The Social Network Directed by: David Fincher Cast: Jesse Eisenberg, Andrew Garland, Armie Hammer, Justin Timberlake, Rashida Jones Running Time: 1 hr 55 mins Rating: PG-13 Release Date: October 1, 2010

complete 'The Social Network' coverage including TSR Blog: 'The Accidental Billionaires' vs. 'The Social Network'

PLOT: The story behind the creation of social networking website Facebook, and the legal disputes that divided and almost destroyed the billion dollar company.

WHO'S IT FOR? The appeal to this film is not limited to those who worship the work of Zuckerberg on Facebook via wall posts, picture tagging, or even playing Mafia Wars. While users of the site will be shocked to see the story behind Facebook, this is a tale of betrayal and genius with characters that would resonate to anyone who simply loves a great movie.

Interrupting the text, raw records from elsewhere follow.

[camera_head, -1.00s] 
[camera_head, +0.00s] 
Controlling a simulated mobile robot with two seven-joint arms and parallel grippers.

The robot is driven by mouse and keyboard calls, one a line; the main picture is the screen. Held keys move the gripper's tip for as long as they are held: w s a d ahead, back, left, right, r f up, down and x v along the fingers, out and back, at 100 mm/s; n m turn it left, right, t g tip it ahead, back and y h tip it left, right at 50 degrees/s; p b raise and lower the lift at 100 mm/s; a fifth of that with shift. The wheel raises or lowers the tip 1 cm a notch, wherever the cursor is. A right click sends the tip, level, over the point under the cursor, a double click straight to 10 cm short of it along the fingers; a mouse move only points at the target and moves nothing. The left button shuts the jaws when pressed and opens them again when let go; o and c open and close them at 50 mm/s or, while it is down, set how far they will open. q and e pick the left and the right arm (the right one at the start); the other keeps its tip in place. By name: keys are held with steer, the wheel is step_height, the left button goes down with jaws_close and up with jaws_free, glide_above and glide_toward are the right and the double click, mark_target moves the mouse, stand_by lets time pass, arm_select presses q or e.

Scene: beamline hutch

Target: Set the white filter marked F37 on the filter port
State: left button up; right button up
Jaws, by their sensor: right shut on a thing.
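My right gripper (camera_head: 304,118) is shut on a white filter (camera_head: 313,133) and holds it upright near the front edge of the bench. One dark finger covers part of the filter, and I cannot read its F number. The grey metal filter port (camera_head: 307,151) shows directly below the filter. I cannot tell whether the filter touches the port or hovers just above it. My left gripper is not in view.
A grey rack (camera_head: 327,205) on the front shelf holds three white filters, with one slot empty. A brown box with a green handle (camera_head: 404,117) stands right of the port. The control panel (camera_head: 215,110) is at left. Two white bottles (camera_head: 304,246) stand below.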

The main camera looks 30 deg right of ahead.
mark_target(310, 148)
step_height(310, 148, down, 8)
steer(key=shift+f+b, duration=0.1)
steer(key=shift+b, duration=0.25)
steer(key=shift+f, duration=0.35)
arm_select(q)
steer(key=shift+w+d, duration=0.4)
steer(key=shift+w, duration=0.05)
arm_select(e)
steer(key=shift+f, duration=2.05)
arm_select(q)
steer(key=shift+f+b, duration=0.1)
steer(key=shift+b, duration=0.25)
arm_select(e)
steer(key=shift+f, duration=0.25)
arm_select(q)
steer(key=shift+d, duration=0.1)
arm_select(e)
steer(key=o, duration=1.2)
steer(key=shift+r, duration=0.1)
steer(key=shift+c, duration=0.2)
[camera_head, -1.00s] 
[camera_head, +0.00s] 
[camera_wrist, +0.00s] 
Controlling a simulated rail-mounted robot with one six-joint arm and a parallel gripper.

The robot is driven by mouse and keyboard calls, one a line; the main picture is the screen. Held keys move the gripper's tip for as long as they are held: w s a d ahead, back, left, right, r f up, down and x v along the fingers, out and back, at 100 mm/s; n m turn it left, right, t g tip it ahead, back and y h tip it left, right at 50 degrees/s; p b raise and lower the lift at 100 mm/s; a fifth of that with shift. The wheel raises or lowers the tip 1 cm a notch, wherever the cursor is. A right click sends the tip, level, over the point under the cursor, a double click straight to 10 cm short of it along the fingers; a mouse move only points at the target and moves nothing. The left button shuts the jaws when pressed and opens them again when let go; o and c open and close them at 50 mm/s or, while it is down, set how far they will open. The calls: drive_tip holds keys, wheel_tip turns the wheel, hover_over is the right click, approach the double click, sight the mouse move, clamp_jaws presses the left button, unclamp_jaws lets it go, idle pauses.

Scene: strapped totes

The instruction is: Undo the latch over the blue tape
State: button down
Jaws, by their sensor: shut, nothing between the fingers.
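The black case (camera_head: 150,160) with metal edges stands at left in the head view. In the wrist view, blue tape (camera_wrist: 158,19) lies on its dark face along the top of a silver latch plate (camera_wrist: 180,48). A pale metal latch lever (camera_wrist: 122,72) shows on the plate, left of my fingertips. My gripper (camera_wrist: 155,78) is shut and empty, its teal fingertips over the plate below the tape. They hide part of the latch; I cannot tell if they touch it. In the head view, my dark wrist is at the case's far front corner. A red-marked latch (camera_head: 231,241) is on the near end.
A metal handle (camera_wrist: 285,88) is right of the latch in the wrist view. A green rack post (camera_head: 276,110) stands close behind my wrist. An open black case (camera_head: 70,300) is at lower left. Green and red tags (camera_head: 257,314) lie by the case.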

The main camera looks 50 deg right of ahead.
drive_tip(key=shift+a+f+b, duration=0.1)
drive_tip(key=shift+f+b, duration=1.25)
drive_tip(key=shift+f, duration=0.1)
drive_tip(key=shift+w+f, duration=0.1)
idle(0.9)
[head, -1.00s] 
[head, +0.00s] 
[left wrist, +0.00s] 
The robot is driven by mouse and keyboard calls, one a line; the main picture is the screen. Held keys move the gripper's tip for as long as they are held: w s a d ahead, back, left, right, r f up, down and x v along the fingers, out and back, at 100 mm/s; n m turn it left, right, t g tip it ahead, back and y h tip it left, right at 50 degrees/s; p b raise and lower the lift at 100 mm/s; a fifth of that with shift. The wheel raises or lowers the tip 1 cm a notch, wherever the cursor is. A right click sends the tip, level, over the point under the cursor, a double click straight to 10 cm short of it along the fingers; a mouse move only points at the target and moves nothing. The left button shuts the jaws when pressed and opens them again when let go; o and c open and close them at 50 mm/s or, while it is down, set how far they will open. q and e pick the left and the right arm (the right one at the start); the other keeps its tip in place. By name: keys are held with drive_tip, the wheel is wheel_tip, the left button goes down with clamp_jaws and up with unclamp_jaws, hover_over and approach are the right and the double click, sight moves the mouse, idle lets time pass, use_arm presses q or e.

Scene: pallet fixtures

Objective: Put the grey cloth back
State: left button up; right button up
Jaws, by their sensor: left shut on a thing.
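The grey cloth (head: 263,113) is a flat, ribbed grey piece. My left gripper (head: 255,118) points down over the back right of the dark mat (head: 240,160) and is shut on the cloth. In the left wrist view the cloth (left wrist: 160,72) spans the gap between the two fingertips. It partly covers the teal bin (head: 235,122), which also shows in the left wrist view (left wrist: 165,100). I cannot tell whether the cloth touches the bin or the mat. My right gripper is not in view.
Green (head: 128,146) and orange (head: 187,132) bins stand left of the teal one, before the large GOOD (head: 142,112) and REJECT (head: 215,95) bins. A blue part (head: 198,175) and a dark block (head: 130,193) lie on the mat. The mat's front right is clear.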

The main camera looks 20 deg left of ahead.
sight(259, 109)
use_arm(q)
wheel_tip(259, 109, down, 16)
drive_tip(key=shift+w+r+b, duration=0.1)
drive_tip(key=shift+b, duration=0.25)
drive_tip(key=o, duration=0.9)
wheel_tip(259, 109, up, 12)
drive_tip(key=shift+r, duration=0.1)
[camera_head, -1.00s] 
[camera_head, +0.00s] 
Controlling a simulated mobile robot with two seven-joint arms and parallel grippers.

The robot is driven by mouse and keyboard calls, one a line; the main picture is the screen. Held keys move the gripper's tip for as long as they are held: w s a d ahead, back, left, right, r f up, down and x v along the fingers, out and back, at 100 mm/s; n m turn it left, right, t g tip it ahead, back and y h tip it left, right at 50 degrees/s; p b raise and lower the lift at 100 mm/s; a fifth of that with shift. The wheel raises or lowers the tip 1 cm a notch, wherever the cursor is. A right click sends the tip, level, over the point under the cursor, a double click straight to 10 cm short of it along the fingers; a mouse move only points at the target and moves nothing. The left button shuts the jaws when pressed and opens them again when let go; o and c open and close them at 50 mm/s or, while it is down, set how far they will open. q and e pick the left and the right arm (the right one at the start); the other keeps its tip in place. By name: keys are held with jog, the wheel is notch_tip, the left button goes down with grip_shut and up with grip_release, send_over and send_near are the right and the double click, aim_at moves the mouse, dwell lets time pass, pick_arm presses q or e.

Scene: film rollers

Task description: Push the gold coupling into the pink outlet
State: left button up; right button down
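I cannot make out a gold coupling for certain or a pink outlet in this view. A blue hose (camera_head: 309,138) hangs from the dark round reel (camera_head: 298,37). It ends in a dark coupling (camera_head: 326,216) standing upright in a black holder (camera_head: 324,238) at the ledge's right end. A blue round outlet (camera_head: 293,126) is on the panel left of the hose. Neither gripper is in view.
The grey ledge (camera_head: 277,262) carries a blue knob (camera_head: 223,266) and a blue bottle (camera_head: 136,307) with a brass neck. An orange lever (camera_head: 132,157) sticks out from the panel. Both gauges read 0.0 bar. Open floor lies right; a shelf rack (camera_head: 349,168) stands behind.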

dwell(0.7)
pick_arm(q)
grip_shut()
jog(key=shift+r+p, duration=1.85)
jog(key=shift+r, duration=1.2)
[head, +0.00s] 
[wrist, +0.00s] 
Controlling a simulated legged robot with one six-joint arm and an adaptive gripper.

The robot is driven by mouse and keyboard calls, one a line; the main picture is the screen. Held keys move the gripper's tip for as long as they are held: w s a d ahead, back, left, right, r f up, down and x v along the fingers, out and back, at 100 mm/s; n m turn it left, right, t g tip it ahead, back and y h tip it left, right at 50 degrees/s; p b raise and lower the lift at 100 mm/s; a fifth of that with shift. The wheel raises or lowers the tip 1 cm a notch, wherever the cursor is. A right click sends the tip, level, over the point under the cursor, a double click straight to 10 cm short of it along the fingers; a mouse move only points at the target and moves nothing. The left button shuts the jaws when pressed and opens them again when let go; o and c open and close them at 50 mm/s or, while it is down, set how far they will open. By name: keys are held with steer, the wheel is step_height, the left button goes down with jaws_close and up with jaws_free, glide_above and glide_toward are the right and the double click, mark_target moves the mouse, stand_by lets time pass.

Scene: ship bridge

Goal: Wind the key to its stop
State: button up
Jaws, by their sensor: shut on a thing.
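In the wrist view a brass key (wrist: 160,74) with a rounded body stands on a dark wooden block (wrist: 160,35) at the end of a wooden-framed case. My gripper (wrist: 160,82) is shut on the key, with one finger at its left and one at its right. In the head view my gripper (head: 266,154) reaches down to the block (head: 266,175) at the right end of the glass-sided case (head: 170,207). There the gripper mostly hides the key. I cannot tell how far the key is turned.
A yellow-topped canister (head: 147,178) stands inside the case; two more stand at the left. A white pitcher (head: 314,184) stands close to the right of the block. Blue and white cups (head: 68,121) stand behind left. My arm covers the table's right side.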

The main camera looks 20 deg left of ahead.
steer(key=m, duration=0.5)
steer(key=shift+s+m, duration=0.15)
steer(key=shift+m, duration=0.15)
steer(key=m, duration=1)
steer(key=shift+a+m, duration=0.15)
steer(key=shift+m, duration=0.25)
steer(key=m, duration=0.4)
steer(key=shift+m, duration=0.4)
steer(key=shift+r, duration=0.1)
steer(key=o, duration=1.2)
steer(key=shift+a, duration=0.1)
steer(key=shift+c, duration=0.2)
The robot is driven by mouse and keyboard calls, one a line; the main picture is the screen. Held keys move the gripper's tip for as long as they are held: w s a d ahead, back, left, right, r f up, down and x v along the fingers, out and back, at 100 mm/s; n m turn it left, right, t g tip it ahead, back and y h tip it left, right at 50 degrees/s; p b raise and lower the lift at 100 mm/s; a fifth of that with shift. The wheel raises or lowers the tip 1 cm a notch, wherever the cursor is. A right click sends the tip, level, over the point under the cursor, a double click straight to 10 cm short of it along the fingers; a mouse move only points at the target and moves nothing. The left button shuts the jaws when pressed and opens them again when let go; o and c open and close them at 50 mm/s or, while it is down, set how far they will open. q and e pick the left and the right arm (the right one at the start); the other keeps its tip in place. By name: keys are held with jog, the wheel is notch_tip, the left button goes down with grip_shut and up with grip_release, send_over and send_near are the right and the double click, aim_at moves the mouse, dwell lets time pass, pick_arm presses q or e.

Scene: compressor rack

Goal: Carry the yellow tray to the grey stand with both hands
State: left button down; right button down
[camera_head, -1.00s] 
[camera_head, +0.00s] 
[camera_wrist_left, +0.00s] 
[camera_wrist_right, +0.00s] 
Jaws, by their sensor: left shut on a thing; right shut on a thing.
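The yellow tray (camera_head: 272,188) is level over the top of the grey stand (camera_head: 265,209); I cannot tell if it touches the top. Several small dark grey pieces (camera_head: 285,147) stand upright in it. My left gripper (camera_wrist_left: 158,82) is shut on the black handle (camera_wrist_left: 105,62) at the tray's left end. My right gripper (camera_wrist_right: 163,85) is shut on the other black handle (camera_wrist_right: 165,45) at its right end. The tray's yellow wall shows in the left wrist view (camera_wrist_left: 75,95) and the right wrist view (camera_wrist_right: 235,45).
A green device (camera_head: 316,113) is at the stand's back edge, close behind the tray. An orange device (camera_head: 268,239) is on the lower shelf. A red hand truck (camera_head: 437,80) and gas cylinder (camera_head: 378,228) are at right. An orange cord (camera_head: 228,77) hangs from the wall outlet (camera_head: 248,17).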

EXPECTATIONS: With the presence of female characters even in the trailer, it was curious as to how the implementation of women in the story would help or hurt the film, especially since they are nowhere to be seen in the book that this script has adapted. Plus, Eisenberg has shown progressively that he should soon be able to stand beyond cheap Michael Cera comparisons. Was this role going to be somewhat legendary for Hollywood, at least in that sense?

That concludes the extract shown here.